Giovanna delgi Avancini, Paolo Mayr

Il tormentato destino dell’antica struttura carceraria di Trento ha avuto da alcuni giorni una pericolosa accelerazione: si è sparsa nel personale carcerario la preoccupante notizia della sua chiusura anticipata entro la fine del 2008, circa due anni prima della prevista ultimazione del nuovo carcere; e la fondatezza di questa notizia è stata confermata in Consiglio Provinciale dal presidente Dellai il 6 maggio, in risposta ad un’interrogazione del consigliere Morandini.

Se questa scelta fosse vera, si avrebbe meno tempo per rivedere la decisione di demolizione e per concludere la vicenda anche legale ad essa collegata.

Anticipazione certamente gradita al nostro governatore e che ci riserviamo di chiarire a livello nazionale presso il Dipartimento dell’Amministrazione Penitenziaria.

Per ora offriamo tutta la nostra solidarietà e collaborazione al personale carcerario (103 persone), che ci ha dimostrato grande disponibilità nel corso delle nostre visite, perché questo illogico provvedimento comporterebbe gravi disagi a causa del trasferimento suddiviso in più sedi con notevoli e inspiegabili conseguenze per le famiglie.

Nel contempo riassumiamo la nostra opposizione alla demolizione dell’antico carcere austroungarico in questi quattro punti:

- L’indissolubile connessione storica, costruttiva, funzionale del "corpo carcere" col "corpo tribunale", che costituiscono il complesso unitario del Palazzo di Giustizia.
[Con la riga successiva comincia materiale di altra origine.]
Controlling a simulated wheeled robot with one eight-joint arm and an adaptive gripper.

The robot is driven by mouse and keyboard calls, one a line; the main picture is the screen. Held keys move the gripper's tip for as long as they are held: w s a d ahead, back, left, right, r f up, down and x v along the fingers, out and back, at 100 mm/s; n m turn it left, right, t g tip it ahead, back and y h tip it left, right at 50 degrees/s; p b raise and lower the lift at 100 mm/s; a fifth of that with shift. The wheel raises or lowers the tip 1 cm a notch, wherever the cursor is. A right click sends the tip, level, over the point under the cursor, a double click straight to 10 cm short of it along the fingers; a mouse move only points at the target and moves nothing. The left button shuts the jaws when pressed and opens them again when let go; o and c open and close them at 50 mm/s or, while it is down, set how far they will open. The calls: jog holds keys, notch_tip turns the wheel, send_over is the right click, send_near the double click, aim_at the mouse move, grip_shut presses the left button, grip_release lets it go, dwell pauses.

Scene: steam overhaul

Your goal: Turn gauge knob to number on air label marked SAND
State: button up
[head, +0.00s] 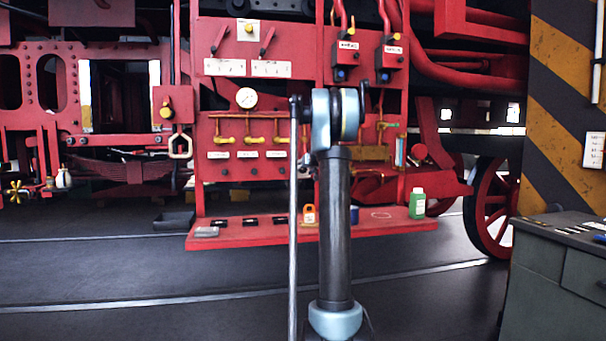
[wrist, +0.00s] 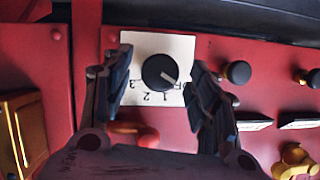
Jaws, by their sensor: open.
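In the wrist view a black round knob (wrist: 160,72) with a white pointer line sits on a white plate (wrist: 183,47). The plate carries 1, 2, 3 and partly covered letters that look like OFF; they appear turned over. The pointer line aims to the lower right, towards those letters. My gripper (wrist: 159,62) is open, one finger on each side of the knob; I cannot tell whether they touch it. In the head view my arm hides the knob and gripper. White labels (head: 247,154) hang below yellow valves (head: 249,140); their text is too small to read, so SAND is not identifiable.
A round gauge (head: 246,98) is on the red panel left of my arm. Two more black knobs (wrist: 238,72) (wrist: 313,78) lie right of my gripper. A red shelf (head: 260,238) below holds a green bottle (head: 417,203). A grey cabinet (head: 550,262) stands right.

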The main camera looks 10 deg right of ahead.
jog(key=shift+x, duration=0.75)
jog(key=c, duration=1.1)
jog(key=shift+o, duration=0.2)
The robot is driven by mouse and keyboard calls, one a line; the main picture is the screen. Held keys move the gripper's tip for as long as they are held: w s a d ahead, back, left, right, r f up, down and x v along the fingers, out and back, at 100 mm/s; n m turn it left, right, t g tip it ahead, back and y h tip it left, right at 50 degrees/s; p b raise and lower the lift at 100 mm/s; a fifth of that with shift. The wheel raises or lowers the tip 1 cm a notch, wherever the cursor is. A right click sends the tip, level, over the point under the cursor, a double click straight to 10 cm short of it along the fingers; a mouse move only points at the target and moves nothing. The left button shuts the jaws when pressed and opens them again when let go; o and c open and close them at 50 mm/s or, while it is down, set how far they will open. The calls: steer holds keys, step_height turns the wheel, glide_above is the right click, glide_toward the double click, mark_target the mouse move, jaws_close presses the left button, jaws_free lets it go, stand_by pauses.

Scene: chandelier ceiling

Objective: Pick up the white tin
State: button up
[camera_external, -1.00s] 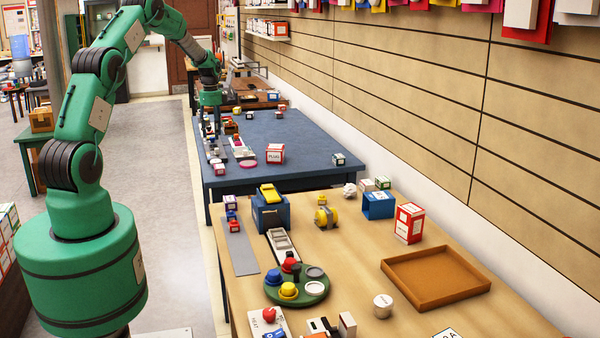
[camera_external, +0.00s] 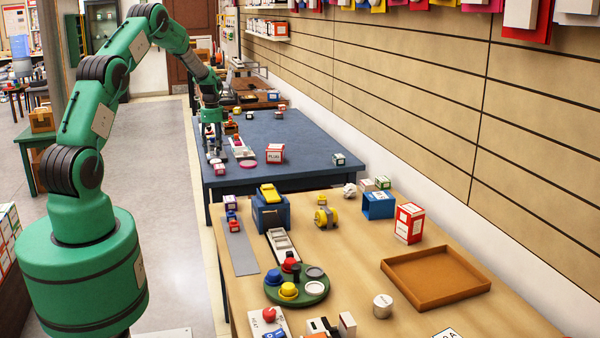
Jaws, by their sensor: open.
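A short white round tin (camera_external: 383,305) stands upright on the light wooden table, in front of the brown tray. My gripper (camera_external: 213,148) is far from it, over the left side of the blue table in the back. It points down among small items and is open. The fingers are small and partly lost against these items, so I cannot tell what lies between them.
On the wooden table are a brown tray (camera_external: 436,279), a green round tray (camera_external: 297,290) with coloured pieces, a blue box (camera_external: 271,211) and a red-white carton (camera_external: 409,223). Bare wood surrounds the tin. A slatted wall (camera_external: 420,90) runs along the right.

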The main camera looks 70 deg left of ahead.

- La grande qualità architettonica e la coerenza stilistica sono la testimonianza del suo indubbio valore, e del suo conseguente interesse, storico, architettonico e artistico. Ciò è stato dichiarato dalle nostre associazioni da più di un anno e confermato anche da tutti i relatori alla tavola rotonda da noi organizzata lo scorso 22 febbraio, dopo un’attenta visita al complesso carcerario: e chi ha parlato a quella "tavola" era sicuramente esperto nella conservazione dei beni culturali. Vi erano architetti, docenti universitari, soprintendenti italiani e austriaci, presidenti di associazioni culturali di rilievo nazionale. Dalle valutazioni e dalle discussioni la dichiarazione di "non interesse storico-artistico" nella determinazione dell’ottobre 1993 risulta dunque destituita di qualsiasi fondamento. Quella determinazione è stata probabilmente provocata da disattenzione e da carenza d’indagine, per cui il presidente Dellai dimostrerebbe molta maggior saggezza se ne riconoscesse l’errore, e non volesse proseguire testardamente in una volontà demolitrice. Il Presidente della Provincia è il responsabile primo e ultimo della sua Amministrazione e non ne può coprire gli eventuali errori, specialmente se di madornale gravità; non solo, egli deve essere anche il garante della correttezza e dell’avvedutezza di tutti gli atti pubblici di interesse cittadino. Con la demolizione si procurerebbe un’irreparabile perdita e una ferita allo sviluppo ottocentesco mitteleuropeo della città.

- La preservazione ristrutturata di un edificio di alta qualità abitativa (assicurata da una costruzione muraria massiccia voltata, integra strutturalmente dal seminterrato alla copertura – salvo l’evidente carenza di manutenzione, che ha provocato la parziale inagibilità del terzo piano -, stabile nell’andamento delle temperature e del tenore di umidità) è assai preferibile, sotto il profilo energetico, agli edifici vetrati previsti dal progetto del nuovo polo giudiziario, che richiedono alti consumi energetici per il raffrescamento estivo ed alti costi per la manutenzione. La struttura, a differenza degli allarmati annunci sui giornali locali, è sicuramente ancora assai solida e tutt’altro che cadente!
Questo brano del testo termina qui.